After the meeting the consensus was to put this proposal on hold, and pursue research that could support a project that satisfies merchants, residents and visitors alike.

“The meeting was nice,” Thompson said. “It was amicable.”

The need for a less bureaucratic gathering became clear after a City Hall workshop on May 9 devolved into a much more antagonistic assembly that pitted business owners against residents.

During the project’s presentation, the language used by city officials gave the “impression that it was a done deal,” Thompson said, and some residents stormed out, assuming the city was cozying up to business interests over the demands of ordinary citizens.

“There were a lot of neighbors at that meeting and, very quickly in the first few minutes, the tenor turned tense,” Thompson said.

In the aftermath of that, Thompson and Wick began working together, hoping to identify a reasonable approach to completing the process.

“It was so nice to talk to a rational person even if we have different views,” Wick said.
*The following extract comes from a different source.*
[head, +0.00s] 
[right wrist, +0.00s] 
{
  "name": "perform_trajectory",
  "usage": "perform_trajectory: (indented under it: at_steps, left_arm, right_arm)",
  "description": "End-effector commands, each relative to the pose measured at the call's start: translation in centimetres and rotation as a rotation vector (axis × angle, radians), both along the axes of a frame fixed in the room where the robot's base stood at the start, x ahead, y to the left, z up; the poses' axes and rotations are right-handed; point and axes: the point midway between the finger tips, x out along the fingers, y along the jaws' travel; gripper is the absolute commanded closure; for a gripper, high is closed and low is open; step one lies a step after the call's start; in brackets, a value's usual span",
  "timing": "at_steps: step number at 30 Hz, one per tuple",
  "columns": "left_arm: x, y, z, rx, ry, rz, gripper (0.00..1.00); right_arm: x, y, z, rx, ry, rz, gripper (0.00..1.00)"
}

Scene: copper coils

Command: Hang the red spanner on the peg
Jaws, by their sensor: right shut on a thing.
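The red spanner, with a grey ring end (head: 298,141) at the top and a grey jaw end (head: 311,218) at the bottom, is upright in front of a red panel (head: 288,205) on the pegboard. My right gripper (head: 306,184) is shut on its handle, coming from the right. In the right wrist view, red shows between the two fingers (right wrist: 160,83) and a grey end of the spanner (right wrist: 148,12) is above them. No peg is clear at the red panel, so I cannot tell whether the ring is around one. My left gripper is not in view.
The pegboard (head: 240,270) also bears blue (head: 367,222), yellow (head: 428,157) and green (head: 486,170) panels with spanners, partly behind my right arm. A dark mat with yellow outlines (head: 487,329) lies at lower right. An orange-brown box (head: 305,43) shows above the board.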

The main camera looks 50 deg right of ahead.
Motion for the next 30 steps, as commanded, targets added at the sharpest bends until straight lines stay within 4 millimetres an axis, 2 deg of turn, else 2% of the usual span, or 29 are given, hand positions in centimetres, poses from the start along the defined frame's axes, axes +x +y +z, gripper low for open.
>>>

Of course, pursuing traffic studies requires money, and the swift movement on the initial proposal was partly due to its low cost. Rather than building another garage that costs $20,000 to $50,000 per space, a letter mailed to residents earlier this year said “this project will deliver 45 spaces for the high side of that range.”

In an email to Wick, Public Works and Utilities director Dan St. John said the city currently lacks funding for parking studies, “and therefore will have limited abilities to study traffic patterns and the overall downtown parking situation.”

Wick said the parking committee will keep applying pressure so business owners can get something positive done for their staff and patrons.

“I’m very sensitive to not disturbing neighborhoods and making things right, but leaving things the way it is, is walking away from a challenge,” she said.